On a cependant souvent confondu spécialisation des activités et autonomisation des champs. Si on laisse de côté les régimes de type communiste ou de type fasciste (où des partis uniques imbriqués dans l’Etat entendent contrôler tous les canaux d’expression et de vie collective) pour se concentrer ici sur les démocraties libérales, la nécessité de mobiliser des militants, des donateurs, des leaders d’opinion ou des électeurs y a toujours conduit les entrepreneurs politiques à tisser et consolider des liens avec d’autres groupements intervenant dans tous les champs de la société. L’accès aux ressources publiques a constitué l’un des principaux biais permettant l’entretien de ces relations collusives, même si le partage d’orientations idéologiques et axiologiques communes sous-tend fréquemment ces échanges et implique de ne pas les réduire à des relations purement instrumentales ou contractuelles.

Perspective comparative

L’emprise partisane sur les ressources publiques provenant de l’Etat et des collectivités locales et, partant, sur diverses autres organisations sociales ou économiques, ainsi que sa reconnaissance et son acceptation publiques varient cependant grandement d’un système politique et d’une époque à l’autre. Dans les régimes de types partitocratiques dont l’Autriche, la Belgique et l’Italie (jusqu’en 1994) constituent les archétypes, mais dont on trouve des traits en Allemagne et en Scandinavie, le partage des postes dans les administrations et les entreprises publiques et la forte articulation entre partis, syndicats et associations diverses se traduisent ainsi par un affichage partisan qui est tout sauf discret. Dans un tout autre contexte, aux Etats-Unis, l’affichage de l’appartenance partisane des citoyens-électeurs et des liens entre groupes d’intérêt et partis politiques et/ou candidats sont tout aussi habituels, en raison des élections primaires et du mode de financement essentiellement privé des activités politiques. Au vu des deux dernières campagnes présidentielles (pro Obama ou anti Trump) on pourrait même dire que non seulement l’affichage partisan, mais la mobilisation militante, sont en nette progression…
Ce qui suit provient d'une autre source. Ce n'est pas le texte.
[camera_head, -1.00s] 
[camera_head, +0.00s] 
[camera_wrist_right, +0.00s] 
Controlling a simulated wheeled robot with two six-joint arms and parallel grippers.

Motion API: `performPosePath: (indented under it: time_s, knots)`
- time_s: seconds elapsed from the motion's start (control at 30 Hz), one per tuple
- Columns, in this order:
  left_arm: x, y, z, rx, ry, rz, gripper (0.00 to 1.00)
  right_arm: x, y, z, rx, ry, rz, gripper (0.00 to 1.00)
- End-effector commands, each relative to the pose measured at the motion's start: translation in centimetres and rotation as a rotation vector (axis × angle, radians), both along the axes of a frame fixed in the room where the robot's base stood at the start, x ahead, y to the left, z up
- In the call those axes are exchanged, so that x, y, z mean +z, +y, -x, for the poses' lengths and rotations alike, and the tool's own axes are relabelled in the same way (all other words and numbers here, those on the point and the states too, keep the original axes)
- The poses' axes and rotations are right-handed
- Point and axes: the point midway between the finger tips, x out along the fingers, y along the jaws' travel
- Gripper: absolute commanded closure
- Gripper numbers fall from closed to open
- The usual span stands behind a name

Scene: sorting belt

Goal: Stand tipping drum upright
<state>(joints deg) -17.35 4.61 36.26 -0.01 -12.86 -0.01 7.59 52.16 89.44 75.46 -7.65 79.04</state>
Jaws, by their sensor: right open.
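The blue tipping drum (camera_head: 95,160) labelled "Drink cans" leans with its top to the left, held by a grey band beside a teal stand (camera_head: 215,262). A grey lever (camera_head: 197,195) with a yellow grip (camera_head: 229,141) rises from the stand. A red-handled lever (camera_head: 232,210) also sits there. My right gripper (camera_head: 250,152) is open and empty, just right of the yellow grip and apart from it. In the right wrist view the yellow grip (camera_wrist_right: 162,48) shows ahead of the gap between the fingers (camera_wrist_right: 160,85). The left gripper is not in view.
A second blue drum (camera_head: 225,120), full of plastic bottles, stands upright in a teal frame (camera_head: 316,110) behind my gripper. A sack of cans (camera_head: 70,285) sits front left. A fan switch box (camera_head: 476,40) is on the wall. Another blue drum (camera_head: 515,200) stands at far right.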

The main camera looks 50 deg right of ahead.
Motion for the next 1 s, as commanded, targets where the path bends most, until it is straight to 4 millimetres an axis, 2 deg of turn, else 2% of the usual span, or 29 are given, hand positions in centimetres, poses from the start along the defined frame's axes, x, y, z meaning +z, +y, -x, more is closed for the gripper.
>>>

Comparativement, la France semble au contraire se caractériser par une forte occultation des collusions et des identités partisanes. L’autonomie précoce de l’administration d’Etat, les réticences du haut clergé à développer un parti catholique, la division du mouvement ouvrier entre une branche anarcho-syndicale et une branche partisane, puis entre socialistes et communistes (voire entre communistes) ont empêché que ne s’y forment, au tournant du XXe siècle et au lendemain de la Première guerre mondiale, des partis de masses analogues à ceux qui se sont formés en Grande-Bretagne, en Allemagne, en Autriche ou en Europe du Nord. Il faut attendre les années 1930 et surtout le lendemain de la Seconde guerre mondiale pour que ceux-ci apparaissent. Mais à l’exception du parti communiste qui, grâce à son réseau militant, ses écoles, ses municipalités et l’aide de l’Union soviétique parvient à pérenniser un réseau dense et intégré d’organisations sociales (Mischi, 2020), aucun autre parti ne parviendra durablement à adopter ce modèle. Certes, l’affrontement des partis a pu être virulent dans l’après-guerre, et ce jusqu’à la guerre d’Algérie, ou encore dans l’après gaullisme des années 1970, avec un pôle de gauche partisan et syndical (« l’Union de la gauche ») et une droite partisane qui s’affirme (création du RPR et de l’UDF). Mais, d’une part, la centralisation des pouvoirs en France, incarnée par De Gaulle puis ré-instituée par la Vème République, joue un rôle d’arbitrage et de mutualisation des élites politiques au sein d’une haute administration aux larges prérogatives. D’autre part, le clivage droite/gauche, historiquement si prégnant, n’est pas si permanent. Outre les avatars du bonapartisme, les deux ou trois dernières décennies ont été marquées par des hybridations de part et d’autre des partis dits de gouvernement (par exemple la critique de la « fracture sociale » à droite, versus le refus d’héberger « toute la misère du monde » à gauche) et un redimensionnement tripartite de l’offre contestataire (le Front National, le courant écologiste et la mouvance communiste-insoumise). Le tout apparemment sans grand ancrage militant, mais non sans liens avec la société, à rendre explicites.

Perspective contemporaine

Le fort discrédit qui frappe les partis politiques en France semble en effet avoir conduit les responsables et militants associatifs ou syndicaux à cacher leurs liens collusifs avec eux. De leur côté, les partis ont puisé dans des viviers de plus en plus étroits pour recruter leurs cadres et leurs candidats à l’origine d’un processus de professionnalisation précoce de la politique. L’instauration du financement public des partis a rendu moins nécessaires le recrutement et l’encadrement de nombreux adhérents et a renforcé ce processus de désencastrement apparent. Les causes de cette évolution, qui n’est pas propre à la France, sont complexes : elles renvoient schématiquement d’une part à l’érosion des milieux et des identités sociales sur lesquels reposaient les principaux partis (ouvriers d’industrie, salariés des entreprises publiques, catholiques pratiquants, agriculteurs…) et d’autre part à la convergence des programmes d’action publique autour de recettes néo-libérales, les deux processus étant eux-mêmes interdépendants. Face à des électeurs de plus en plus sceptiques ou indécis et de moins en moins attachés à des identités sociales et politiques fortes, les partis semblent être devenus des partis (réellement) attrape-tout. Rappelons en effet que l’inventeur de cette notion à la fin des années 1950, Otto Kirchheimer (1966), caractérisait ainsi non pas l’abandon de tout ancrage des partis occidentaux dans des milieux sociaux bien définis, mais leur diversification et le changement des modalités de cet ancrage. L’adoption d’une rhétorique de l’intérêt général ou national était pour lui la conséquence logique de cette nécessité des partis à s’adresser à des publics élargis, contribuant à euphémiser voire à invisibiliser les clivages idéologiques.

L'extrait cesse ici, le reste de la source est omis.